Francamente agradado com o requinte do hotel, dirigiu-se à recepção para fazer uns telefonemas. Atendeu-o uma senhora lindíssima que julgou reconhecer, mas de imediato não conseguia identificar.
Passado algum tempo recordou-se – era a Marietta do Hotel Girassol.
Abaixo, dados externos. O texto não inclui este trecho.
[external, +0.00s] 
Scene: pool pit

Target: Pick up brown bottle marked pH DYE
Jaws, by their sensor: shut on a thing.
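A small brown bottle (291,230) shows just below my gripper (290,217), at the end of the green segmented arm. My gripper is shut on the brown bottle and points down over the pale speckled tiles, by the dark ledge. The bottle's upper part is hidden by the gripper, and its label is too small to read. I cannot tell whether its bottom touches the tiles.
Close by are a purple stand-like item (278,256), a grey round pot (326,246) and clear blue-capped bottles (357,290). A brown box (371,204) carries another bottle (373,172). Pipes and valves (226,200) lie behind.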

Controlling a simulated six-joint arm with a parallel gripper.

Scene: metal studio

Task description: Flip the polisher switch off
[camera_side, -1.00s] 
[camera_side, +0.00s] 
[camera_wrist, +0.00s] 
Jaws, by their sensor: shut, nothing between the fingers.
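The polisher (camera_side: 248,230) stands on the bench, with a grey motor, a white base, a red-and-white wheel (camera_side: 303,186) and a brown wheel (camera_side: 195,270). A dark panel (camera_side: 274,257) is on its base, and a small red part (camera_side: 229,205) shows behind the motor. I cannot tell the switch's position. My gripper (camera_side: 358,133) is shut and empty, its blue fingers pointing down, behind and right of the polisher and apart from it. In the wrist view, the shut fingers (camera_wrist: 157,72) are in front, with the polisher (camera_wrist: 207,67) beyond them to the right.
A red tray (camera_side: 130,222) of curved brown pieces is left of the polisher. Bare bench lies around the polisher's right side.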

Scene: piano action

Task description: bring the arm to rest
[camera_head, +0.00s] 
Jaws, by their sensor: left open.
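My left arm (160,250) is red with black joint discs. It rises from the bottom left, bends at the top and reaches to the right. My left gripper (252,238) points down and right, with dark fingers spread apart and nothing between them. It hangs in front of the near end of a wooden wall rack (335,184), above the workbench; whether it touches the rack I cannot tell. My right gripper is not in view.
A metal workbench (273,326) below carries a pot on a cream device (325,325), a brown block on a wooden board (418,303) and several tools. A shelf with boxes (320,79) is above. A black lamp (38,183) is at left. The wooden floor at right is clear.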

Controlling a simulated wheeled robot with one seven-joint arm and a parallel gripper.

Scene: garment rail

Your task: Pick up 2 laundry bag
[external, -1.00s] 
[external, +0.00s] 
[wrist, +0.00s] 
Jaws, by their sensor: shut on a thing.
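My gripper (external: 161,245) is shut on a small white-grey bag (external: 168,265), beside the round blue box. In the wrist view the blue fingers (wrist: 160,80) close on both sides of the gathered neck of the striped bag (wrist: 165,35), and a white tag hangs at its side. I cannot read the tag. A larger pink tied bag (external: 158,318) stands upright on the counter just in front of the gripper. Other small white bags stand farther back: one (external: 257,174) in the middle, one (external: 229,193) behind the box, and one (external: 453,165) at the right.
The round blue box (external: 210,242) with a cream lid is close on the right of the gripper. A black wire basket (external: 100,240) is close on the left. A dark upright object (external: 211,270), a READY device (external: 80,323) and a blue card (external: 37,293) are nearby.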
Dirigiu-se-lhe, cumprimentando-a pelo nome.
Com um sorriso encantador, a senhora respondeu:
– Marietta era a minha mãe.
Esquecera-se que a Marietta era mais velha que ele uns dez anos, pelo que era impossível ter agora cerca de trinta anos.
Pediu desculpa e contou-lhe como conhecera a mãe.
O seu avô que construíra o Hotel Girassol, costumava levar o neto com ele, ao fim da tarde, para tomar um refresco e cavaquear com o Mona de quem ficara amigo.
A filha da Marietta contara então que, quando a mãe saíra da África do Sul, numa digressão pela Europa, e sabendo que aquele hotel estava para trespasse, ficara com ele. Imprimira-lhe o seu cunho pessoal e, a pouco e pouco, foi reunindo um leque de clientes distintos e fiéis.
Hoje, o hotel só recebia os seus clientes ou alguém especialmente recomendado.
A filha da Marietta que, ao acabar os estudos na África do Sul, fora viver com a mãe ajudava-a a gerir o Hotel. A Marietta morrera, o ano passado.
Agora, pensava trespassar o Hotel. Madame Nadine Rothschild estava interessada e as negociações estavam bem encaminhadas.
Com a queda do Muro de Berlim queria ir para a sua cidade natal, a Roménia. O meu colega recomendou-lhe prudência pois viera há pouco dos países de Leste e a vida nesses países ainda estava muito difícil.
Com aquele sorriso encantador herdado da mãe e que destruíra a vida do Juiz, respondeu-lhe, num francês a que a sua pronúncia emprestava uma musicalidade especial:
“J’ai gardé de ma jeunesse assez l’esprit d’aventure pour sentir, sur le point de cette révélation, plus de curiosité que de peur; c’est quelque chose, après tout de pouvoir penser que, dans une semaine, un mois ou un année je pourrai être là pour aider mon pays.”
Tradução: “Conservei desde a juventude o espírito de aventura suficiente para sentir, a propósito desta revelação, mais curiosidade do que medo; é uma coisa, afinal, poder pensar que daqui a uma semana, um mês ou um ano posso estar aí para ajudar o meu país.”
Esta, a história que me pareceu justificar-se ser levada ao conhecimento de todos. Uma história de vida, de pessoas, de sentimentos, de acasos. Afinal, de parte com que Moçambique foi sendo feito.
Pierre Vilbró – Dezembro 2022
3 Comentários
Dave Adkins
Houve hoteles de LM nos anos 70: Polana, Cardoso, Tivoli, etc. Para mím, preferi o Girassol, a minha casita por 3 anos.. menos elegante mais amígavel..
R. Gens
Bases para a moral da estória, esteve o juiz esforçadamente a gamar durante toda a vida para a Marietta comprar um hotel no sitio mais fino da Suiça, e depois de lhe ter dado um pontapé no inhofe. Outra impressão, para o juiz o 25 de abril foi demasiadamente tarde, com o CV de democrata que tinha e os “amigos de Macau” até podia ter chegado a presidente do Supremo Tribunal :-). Ditto.
Luiz Branco
Muito bom mesmo. Noutro país poderia eventualmente dar um bom filme.
Muito obrigado pela revelação e partilha.